Journal of Material Sciences & Engineering

ISSN: 2169-0022

Open Access

Mechanistic Modelling of Hydrogen Sulphide and Carbon Dioxide Corrosion of Pipes Conveying Petroleum Crude-Oil and Gas


Ogunrinde SO and Aribike DS

Although, corrosion of pipelines conveying petroleum crude-oil and gas is an electrochemical process, it however, involves several chemical reactions occurring in the bulk solution, prior to the surface of the metal. The occurrence of these chemical reactions can alter significantly the rate of the electrochemical processes at the metal’s surface; especially when as a result of high local concentrations of reacting species, the solubility limit of the product formed (iron carbonate or/and iron sulphide) is exceeded and the precipitation of inhibiting surface films occurs on the metal’s surface. Thus, this paper investigated the effects of the chemical reactions on the rate of corrosion of steel pipes conveying petroleum crude-oil and gas with the presence of hydrogen sulphide (H2S) and carbon dioxide (CO2). The results affirmed what were reported in the literature that corrosion of steel pipes is as a result of the formation of acidic solution due to the transportation of hydrogen sulphide (H2S), carbon dioxide (CO2) and water along with the crude oil and gas.

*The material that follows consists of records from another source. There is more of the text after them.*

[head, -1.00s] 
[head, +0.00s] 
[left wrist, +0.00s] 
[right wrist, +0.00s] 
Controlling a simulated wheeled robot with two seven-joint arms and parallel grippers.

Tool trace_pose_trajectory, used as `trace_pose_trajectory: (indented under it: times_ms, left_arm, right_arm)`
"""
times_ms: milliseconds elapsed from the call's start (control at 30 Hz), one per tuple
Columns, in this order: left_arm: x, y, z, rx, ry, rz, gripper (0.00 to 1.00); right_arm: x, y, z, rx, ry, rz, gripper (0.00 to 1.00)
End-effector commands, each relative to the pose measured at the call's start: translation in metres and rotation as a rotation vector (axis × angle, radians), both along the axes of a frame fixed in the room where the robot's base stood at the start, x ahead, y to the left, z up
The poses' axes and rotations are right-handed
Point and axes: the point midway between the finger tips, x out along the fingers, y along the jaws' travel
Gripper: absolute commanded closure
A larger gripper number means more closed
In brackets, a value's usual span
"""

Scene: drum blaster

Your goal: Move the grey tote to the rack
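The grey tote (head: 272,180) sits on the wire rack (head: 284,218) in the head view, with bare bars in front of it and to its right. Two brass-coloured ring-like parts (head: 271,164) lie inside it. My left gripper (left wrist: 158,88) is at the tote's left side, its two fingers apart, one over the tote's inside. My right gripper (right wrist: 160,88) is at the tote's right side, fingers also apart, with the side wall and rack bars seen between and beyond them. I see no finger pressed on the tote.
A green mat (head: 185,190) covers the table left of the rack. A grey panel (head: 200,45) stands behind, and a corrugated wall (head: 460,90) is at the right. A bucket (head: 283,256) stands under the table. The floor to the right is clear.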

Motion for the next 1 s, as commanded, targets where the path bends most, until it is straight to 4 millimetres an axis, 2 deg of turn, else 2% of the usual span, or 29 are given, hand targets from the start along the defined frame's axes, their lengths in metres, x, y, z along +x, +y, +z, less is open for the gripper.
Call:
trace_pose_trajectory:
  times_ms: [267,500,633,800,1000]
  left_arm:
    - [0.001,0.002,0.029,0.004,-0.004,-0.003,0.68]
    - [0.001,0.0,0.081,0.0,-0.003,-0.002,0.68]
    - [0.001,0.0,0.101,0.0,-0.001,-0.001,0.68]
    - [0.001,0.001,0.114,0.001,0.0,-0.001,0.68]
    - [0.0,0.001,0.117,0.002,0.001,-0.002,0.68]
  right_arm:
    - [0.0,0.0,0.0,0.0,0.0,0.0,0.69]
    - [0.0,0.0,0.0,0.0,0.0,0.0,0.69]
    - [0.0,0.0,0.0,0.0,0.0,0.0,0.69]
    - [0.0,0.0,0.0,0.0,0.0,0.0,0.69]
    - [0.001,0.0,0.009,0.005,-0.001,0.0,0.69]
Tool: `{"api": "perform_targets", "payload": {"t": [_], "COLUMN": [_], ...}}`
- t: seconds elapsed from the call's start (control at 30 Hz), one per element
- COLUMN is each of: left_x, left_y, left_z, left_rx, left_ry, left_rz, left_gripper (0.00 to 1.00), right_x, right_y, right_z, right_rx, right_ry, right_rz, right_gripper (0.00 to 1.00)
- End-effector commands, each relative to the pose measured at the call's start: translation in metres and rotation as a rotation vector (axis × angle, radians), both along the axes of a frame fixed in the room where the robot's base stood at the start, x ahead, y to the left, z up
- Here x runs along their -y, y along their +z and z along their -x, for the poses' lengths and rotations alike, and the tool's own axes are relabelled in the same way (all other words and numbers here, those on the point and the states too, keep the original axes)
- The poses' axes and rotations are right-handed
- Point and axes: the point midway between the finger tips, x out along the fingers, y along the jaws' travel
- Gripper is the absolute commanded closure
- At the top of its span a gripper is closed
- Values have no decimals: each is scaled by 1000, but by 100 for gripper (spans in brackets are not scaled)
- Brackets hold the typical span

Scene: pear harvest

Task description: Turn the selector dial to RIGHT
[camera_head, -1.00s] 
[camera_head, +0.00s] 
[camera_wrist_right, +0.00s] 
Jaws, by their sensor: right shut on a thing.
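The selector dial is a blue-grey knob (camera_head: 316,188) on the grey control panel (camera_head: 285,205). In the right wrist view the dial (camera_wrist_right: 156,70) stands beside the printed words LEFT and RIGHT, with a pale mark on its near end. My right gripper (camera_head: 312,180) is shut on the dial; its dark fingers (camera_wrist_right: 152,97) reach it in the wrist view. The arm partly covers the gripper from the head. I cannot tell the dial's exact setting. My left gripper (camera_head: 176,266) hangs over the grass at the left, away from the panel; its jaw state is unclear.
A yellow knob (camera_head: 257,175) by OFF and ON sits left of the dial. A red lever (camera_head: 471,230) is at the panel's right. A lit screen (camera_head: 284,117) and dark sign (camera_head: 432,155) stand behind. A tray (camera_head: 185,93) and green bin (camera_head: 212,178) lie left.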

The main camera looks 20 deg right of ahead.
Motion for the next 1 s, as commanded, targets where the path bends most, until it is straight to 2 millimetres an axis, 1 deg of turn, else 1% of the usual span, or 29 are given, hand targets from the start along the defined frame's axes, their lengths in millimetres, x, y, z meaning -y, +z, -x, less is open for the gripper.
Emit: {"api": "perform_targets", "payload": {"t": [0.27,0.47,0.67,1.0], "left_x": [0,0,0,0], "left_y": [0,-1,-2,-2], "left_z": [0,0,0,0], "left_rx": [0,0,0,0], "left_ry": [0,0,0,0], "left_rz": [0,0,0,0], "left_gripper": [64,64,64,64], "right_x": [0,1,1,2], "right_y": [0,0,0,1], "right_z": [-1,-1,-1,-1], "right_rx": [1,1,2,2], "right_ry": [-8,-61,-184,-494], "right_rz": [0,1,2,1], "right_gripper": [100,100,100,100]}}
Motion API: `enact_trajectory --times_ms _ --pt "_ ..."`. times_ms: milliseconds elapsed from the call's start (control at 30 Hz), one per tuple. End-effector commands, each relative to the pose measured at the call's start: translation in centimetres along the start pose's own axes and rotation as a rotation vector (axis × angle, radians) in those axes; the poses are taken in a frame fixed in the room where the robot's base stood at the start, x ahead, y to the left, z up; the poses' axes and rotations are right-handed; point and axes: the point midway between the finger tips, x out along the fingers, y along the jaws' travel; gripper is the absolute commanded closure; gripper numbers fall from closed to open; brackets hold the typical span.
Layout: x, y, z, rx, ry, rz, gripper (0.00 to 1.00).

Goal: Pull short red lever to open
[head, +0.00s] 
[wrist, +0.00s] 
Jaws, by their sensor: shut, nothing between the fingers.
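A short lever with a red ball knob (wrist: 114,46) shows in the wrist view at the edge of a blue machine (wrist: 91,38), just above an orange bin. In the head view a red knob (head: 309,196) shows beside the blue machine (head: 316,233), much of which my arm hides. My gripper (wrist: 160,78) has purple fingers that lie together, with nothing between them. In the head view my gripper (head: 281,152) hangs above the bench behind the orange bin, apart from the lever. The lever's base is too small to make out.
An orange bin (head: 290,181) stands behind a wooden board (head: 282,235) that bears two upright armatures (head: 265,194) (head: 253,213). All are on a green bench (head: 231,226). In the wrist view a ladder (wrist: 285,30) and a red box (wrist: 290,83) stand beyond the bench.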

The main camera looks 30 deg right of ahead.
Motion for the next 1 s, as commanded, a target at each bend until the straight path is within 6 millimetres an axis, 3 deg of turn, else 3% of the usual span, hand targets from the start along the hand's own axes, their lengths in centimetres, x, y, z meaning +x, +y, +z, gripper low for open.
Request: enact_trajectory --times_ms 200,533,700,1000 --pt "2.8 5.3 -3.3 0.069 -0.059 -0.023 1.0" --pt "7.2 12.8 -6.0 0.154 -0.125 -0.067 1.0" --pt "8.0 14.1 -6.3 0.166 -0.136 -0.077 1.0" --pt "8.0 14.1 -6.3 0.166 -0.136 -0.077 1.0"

In addition, it also ascertained that corrosion severity depends on the pH of the solution, and the higher the pH value, the less severe the corrosion. In other words, corrosion occurs at a faster rate in acidic pH, compared to neutral and alkaline pH. It further established that H2S corrosion is more severe than that of CO2, and also, pipeline corrosion could be catastrophic leading to failures of pipelines and environmental pollution, etc. due to open cracks formed.